[Records from a collection]
******************************

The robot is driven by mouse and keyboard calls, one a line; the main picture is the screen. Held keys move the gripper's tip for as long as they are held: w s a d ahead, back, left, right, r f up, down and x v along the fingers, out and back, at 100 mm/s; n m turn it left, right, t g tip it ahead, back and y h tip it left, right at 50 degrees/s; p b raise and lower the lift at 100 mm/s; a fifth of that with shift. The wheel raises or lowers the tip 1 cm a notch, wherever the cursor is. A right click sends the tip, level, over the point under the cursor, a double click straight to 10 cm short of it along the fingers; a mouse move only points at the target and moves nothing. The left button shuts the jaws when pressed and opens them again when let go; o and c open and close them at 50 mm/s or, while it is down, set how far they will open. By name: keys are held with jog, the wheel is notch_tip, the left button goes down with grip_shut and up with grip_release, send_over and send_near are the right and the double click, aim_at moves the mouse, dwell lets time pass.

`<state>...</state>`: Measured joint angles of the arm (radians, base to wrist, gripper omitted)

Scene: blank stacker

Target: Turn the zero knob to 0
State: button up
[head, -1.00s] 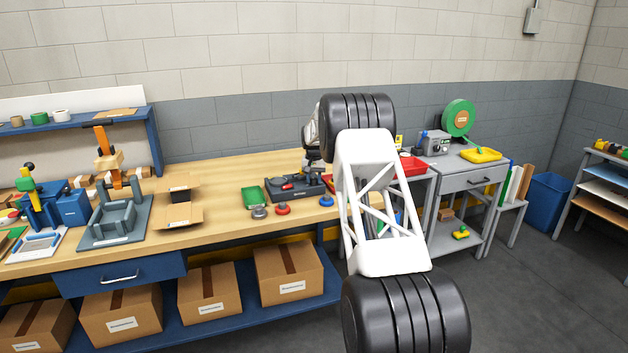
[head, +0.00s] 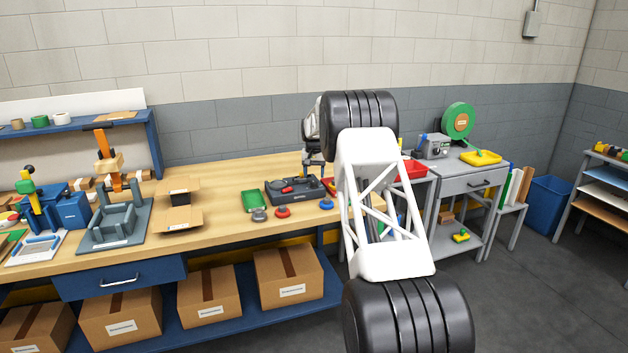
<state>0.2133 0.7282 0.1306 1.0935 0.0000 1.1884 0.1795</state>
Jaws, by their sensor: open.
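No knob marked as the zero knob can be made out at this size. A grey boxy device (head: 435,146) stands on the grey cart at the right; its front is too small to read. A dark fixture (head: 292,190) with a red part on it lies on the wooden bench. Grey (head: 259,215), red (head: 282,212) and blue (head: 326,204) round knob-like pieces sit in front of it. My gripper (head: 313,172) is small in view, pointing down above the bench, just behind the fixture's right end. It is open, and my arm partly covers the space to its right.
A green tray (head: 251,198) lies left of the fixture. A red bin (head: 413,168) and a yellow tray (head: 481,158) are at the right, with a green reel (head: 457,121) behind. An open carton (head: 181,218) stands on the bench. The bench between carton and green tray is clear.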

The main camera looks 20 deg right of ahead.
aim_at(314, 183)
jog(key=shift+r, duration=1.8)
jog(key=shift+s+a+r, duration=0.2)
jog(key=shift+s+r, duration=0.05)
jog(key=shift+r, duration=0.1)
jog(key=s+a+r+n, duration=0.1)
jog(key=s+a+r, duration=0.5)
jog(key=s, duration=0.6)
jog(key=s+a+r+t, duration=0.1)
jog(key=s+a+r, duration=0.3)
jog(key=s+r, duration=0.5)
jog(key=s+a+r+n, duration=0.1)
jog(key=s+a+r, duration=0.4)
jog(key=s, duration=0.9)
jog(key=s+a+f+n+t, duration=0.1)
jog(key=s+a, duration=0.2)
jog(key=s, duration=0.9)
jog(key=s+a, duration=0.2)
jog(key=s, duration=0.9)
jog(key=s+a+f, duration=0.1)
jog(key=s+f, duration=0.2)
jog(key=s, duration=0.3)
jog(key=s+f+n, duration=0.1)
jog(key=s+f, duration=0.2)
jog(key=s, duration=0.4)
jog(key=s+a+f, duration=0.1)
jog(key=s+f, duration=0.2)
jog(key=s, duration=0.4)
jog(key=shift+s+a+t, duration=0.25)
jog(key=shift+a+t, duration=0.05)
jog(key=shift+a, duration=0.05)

******************************

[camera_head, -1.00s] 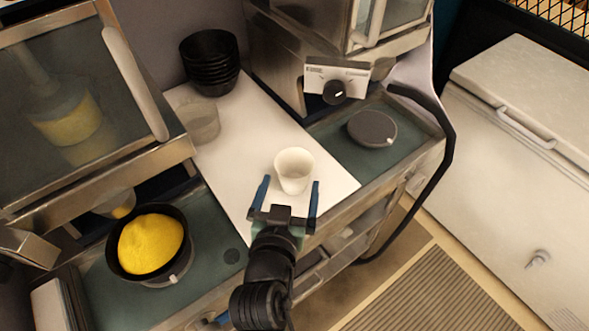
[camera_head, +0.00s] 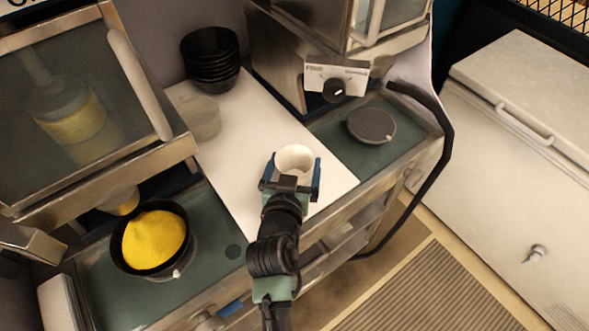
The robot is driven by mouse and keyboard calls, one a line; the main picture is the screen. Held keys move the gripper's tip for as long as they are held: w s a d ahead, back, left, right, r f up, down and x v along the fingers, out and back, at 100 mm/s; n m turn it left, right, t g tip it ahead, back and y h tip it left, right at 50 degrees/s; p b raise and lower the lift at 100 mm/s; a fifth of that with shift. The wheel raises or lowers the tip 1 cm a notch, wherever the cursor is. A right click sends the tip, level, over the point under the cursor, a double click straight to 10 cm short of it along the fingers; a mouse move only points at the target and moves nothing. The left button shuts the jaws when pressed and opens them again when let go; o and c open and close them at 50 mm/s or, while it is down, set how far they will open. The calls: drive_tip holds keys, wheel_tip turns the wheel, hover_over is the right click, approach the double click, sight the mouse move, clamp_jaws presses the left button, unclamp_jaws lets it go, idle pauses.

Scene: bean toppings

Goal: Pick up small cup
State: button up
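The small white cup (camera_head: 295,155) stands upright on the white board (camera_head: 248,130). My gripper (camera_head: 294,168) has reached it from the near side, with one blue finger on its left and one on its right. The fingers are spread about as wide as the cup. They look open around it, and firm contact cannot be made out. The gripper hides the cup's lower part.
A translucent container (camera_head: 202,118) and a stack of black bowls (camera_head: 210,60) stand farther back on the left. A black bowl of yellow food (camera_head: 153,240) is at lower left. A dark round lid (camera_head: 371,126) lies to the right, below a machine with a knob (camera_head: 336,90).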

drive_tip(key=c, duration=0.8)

******************************

Set task: Reproduce the data above exactly, but only from the line containing "lets time pass." through the line containing "<state>0.2133 0.7282 0.1306"; skip the pictures.

Complete response:
The robot is driven by mouse and keyboard calls, one a line; the main picture is the screen. Held keys move the gripper's tip for as long as they are held: w s a d ahead, back, left, right, r f up, down and x v along the fingers, out and back, at 100 mm/s; n m turn it left, right, t g tip it ahead, back and y h tip it left, right at 50 degrees/s; p b raise and lower the lift at 100 mm/s; a fifth of that with shift. The wheel raises or lowers the tip 1 cm a notch, wherever the cursor is. A right click sends the tip, level, over the point under the cursor, a double click straight to 10 cm short of it along the fingers; a mouse move only points at the target and moves nothing. The left button shuts the jaws when pressed and opens them again when let go; o and c open and close them at 50 mm/s or, while it is down, set how far they will open. By name: keys are held with jog, the wheel is notch_tip, the left button goes down with grip_shut and up with grip_release, send_over and send_near are the right and the double click, aim_at moves the mouse, dwell lets time pass.

`<state>...</state>`: Measured joint angles of the arm (radians, base to wrist, gripper omitted)

Scene: blank stacker

Target: Turn the zero knob to 0
State: button up
[head, -1.00s] 
[head, +0.00s] 
<state>0.2133 0.7282 0.1306 1.0935 0.0000 1.1884 0.1795</state>

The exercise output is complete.